*TASK REQUIREMENTS*: From the entries that follow, pick out all lines holding "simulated".

[Rows about robot tasks]
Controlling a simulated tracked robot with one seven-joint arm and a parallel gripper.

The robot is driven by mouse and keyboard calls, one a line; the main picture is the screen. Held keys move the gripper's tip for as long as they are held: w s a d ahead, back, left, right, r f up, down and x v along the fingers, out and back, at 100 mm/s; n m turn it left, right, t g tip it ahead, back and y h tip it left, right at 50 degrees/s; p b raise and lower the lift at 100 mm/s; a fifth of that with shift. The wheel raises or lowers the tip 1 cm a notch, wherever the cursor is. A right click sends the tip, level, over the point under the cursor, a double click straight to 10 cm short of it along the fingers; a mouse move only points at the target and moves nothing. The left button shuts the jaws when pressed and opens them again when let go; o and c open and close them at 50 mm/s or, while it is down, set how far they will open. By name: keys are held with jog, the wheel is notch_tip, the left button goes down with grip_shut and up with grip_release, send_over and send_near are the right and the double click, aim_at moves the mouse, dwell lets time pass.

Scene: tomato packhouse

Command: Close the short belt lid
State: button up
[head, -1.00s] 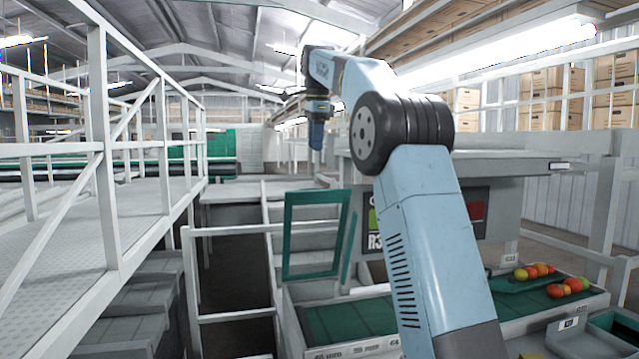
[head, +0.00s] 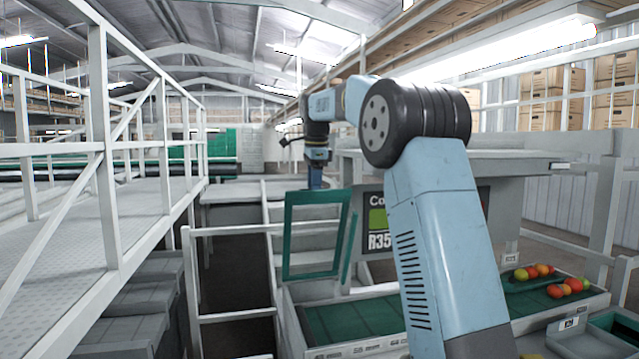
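The short belt lid is a green frame with an open middle (head: 289,240). It stands upright, raised over the left end of the short green belt (head: 340,318) in its white trough. My gripper (head: 316,186) points down just behind the lid's top edge in the picture. Its fingertips are small and partly hidden there. I cannot tell whether they touch the lid or whether they are open.
Red, orange and green tomatoes (head: 560,289) lie on the belt's right part. A sign panel (head: 377,228) stands behind the belt, partly covered by my arm. A white railing (head: 235,318) stands left of the lid. A walkway (head: 60,250) runs along the left.

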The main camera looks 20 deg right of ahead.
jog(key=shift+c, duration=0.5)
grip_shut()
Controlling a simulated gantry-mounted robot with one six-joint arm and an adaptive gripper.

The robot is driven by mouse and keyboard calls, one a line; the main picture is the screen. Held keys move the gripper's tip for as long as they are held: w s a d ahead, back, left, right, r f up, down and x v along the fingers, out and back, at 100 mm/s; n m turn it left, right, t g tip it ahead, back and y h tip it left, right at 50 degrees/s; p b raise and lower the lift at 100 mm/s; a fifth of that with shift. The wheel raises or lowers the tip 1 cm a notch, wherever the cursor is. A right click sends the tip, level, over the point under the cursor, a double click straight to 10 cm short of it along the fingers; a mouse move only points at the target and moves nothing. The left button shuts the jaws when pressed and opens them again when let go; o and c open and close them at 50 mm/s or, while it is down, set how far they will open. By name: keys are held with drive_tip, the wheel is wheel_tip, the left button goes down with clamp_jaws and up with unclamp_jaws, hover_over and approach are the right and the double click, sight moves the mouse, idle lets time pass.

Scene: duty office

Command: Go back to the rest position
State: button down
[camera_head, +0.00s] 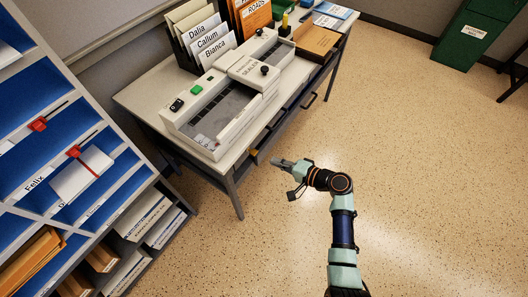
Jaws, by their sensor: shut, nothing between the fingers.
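My gripper (277,162) is at the end of my arm, in the middle of the head view. It is shut and holds nothing. It points left, over the speckled floor, just in front of the desk's (148,98) front edge. It appears apart from the desk, though its exact height is hard to tell. My arm reaches up from the lower right of the picture with its joints bent.
A sealer machine (196,146) fills the desk's front. Behind it stand labelled file folders (201,38); a brown box (317,40) lies at right. A blue pigeonhole shelf (30,150) with red-handled parts stands left. A green cabinet (473,38) stands far right.

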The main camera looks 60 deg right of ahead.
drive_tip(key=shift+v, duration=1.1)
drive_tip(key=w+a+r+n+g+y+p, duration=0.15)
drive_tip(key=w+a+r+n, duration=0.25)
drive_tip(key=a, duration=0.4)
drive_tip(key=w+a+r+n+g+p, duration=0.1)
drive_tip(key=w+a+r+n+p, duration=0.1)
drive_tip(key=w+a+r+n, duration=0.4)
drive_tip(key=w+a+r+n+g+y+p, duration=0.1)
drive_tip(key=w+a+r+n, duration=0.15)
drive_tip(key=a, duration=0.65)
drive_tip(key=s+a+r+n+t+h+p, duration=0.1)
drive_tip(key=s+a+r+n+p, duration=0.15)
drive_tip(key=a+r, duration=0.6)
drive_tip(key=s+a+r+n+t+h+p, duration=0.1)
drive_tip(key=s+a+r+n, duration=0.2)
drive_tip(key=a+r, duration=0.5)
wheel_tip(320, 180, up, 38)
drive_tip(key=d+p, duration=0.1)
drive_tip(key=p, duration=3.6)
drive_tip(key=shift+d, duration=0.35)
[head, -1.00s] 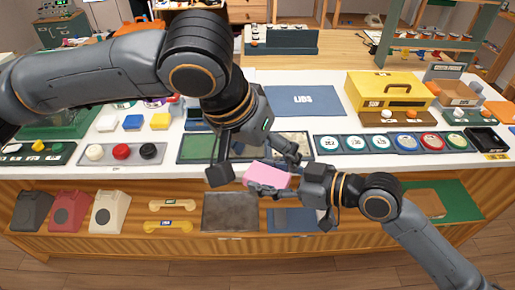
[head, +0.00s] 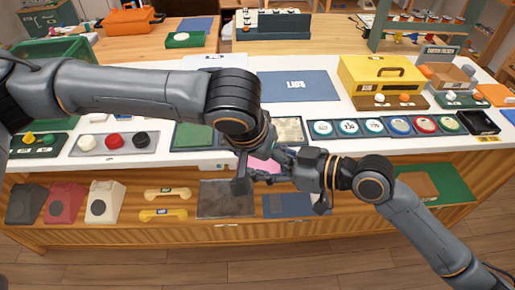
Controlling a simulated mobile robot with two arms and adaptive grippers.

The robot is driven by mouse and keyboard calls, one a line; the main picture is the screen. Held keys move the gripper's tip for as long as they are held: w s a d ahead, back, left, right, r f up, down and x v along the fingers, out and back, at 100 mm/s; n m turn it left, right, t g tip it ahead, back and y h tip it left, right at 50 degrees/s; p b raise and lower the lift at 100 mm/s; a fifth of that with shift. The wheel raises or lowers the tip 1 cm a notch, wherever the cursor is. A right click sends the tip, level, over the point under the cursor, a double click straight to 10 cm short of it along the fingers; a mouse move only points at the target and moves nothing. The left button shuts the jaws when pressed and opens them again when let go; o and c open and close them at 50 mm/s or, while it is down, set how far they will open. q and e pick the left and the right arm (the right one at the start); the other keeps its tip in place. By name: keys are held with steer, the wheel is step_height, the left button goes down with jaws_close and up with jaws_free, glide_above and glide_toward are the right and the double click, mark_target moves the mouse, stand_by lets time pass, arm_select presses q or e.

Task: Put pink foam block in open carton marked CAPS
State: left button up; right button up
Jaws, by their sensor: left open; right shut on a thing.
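The pink foam block (head: 264,165) is in front of the counter's front edge, partly hidden by both grippers. My right gripper (head: 281,171) is shut on it from the right. My left gripper (head: 262,170) is open, with its fingers on either side of the block; whether they touch it I cannot tell. A brown open carton (head: 453,76) stands at the back right of the counter; I cannot read a CAPS mark on it.
A yellow box (head: 382,76) stands left of the carton. Several round coloured lids (head: 398,125) sit in a row at the counter's front right. Old phones (head: 63,203) stand on the lower shelf.

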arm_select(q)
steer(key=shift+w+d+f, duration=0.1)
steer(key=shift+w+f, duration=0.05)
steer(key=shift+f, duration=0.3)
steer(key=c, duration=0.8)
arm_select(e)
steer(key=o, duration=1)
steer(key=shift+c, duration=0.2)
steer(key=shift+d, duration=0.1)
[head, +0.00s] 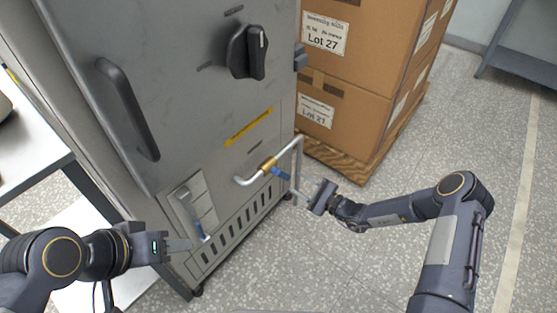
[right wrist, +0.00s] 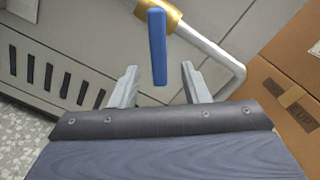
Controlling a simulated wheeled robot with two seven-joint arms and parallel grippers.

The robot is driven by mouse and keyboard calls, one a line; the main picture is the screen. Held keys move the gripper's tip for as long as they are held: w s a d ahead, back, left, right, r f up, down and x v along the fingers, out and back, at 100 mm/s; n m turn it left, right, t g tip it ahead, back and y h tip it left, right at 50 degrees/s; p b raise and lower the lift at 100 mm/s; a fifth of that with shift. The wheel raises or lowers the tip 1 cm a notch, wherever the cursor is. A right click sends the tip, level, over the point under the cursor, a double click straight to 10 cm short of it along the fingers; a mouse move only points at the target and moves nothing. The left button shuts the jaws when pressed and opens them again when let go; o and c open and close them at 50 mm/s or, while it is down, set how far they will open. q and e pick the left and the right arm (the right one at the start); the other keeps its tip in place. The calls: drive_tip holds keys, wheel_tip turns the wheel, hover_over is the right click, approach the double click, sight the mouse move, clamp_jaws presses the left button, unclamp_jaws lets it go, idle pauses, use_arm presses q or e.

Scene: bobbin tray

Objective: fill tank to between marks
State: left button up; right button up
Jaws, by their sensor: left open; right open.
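A grey metal cabinet (head: 200,110) carries a pipe (head: 297,150) low on its front, with a brass valve (head: 269,164) and a blue lever handle (head: 281,174). My right gripper (head: 305,187) is open in front of the valve. In the right wrist view the blue lever (right wrist: 157,45) lies between and just beyond the spread fingertips (right wrist: 158,70); I cannot see contact. A recessed gauge panel (head: 196,205) with a blue level low in it sits left of the valve. Its marks are too small to read. My left gripper (head: 190,244) is open beside the panel's lower part.
A black rotary knob (head: 248,52) and a long black door handle (head: 128,108) project from the cabinet front. Cardboard boxes (head: 345,105) on a wooden pallet (head: 372,165) stand to the right. A table (head: 28,150) is at the left.

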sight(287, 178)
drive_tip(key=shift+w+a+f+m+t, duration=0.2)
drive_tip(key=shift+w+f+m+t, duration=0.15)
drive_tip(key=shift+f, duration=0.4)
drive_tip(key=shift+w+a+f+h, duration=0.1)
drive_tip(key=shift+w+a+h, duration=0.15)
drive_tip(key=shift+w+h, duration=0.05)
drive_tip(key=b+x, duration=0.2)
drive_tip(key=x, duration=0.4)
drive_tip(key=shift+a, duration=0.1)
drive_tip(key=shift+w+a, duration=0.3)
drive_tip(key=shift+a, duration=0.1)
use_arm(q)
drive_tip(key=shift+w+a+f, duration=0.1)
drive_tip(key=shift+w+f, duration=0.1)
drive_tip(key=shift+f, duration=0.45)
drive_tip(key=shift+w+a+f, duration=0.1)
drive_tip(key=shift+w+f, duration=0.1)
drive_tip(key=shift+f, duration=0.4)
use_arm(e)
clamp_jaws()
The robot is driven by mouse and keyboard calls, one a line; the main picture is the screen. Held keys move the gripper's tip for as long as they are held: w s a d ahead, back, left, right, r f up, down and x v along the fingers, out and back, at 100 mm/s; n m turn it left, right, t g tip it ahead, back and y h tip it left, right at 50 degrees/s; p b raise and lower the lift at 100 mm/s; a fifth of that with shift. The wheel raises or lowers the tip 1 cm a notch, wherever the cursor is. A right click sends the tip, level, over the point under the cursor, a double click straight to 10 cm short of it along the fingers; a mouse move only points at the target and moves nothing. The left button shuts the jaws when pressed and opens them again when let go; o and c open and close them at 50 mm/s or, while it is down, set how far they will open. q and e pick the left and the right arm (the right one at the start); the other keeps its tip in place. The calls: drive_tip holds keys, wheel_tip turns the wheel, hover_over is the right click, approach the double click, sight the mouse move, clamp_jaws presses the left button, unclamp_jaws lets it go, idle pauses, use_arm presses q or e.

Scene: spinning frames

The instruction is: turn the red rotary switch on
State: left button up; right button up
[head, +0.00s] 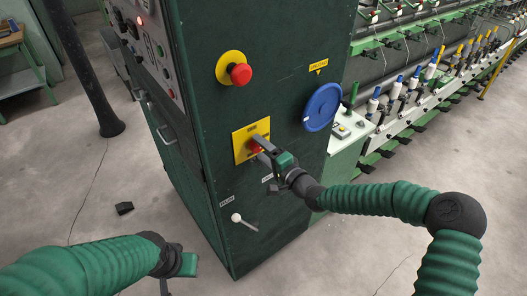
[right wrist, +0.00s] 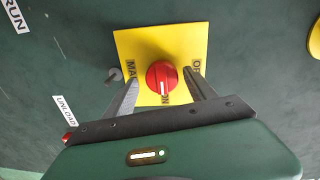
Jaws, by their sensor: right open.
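The red rotary switch (head: 256,144) sits on a yellow square plate (head: 239,149) on the front of the dark green cabinet.
A red mushroom button (head: 241,74) is above the switch. A blue handwheel (head: 322,107) is to the right, and a lever with a white ball (head: 237,217) is below. The spinning frame (head: 430,85) runs behind at right. A black post (head: 90,70) stands at left.

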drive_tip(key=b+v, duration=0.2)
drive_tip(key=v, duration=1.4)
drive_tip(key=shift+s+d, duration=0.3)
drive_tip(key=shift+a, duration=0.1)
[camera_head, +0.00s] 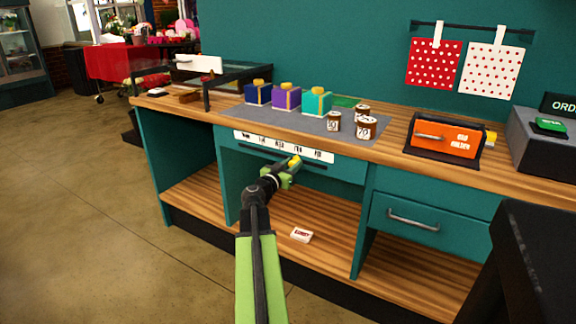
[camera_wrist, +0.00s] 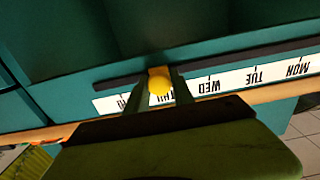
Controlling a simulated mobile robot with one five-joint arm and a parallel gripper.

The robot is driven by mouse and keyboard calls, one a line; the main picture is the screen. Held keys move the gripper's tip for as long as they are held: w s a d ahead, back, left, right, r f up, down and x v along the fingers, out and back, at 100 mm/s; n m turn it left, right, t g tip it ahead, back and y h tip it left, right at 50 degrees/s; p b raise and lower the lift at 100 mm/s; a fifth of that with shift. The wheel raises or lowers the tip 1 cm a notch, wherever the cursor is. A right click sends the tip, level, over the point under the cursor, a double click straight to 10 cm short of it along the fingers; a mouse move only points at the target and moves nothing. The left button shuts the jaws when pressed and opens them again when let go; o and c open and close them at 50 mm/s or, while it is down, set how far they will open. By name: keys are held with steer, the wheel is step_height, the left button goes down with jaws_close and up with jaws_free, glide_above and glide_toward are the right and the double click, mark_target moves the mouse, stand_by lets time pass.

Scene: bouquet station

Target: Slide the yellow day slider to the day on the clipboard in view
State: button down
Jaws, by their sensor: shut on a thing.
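The yellow day slider (camera_head: 295,161) is a small knob on a dark rail under the white day strip (camera_head: 283,146) on the counter's front. My gripper (camera_head: 287,172) reaches it from the front and is shut on it. In the wrist view the slider (camera_wrist: 160,83) sits between my two fingers (camera_wrist: 160,92). The strip (camera_wrist: 235,80) shows upside down there, with MON, TUE and WED to the right of the slider. The slider stands at THU, whose label is partly hidden by my fingers. I cannot make out a clipboard or a written day for certain.
Blue, purple and teal boxes (camera_head: 317,101) and several brown jars (camera_head: 366,128) stand on a grey mat above the strip. An orange box (camera_head: 446,137) is to the right. A drawer with a handle (camera_head: 413,220) is lower right. A small card (camera_head: 301,235) lies on the lower shelf.

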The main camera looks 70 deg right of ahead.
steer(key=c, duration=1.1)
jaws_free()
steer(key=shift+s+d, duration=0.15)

*RESULT OF THIS TASK*:
Controlling a simulated tracked robot with one seven-joint arm and a parallel gripper.
Controlling a simulated gantry-mounted robot with one six-joint arm and an adaptive gripper.
Controlling a simulated mobile robot with two arms and adaptive grippers.
Controlling a simulated wheeled robot with two seven-joint arms and parallel grippers.
Controlling a simulated mobile robot with one five-joint arm and a parallel gripper.

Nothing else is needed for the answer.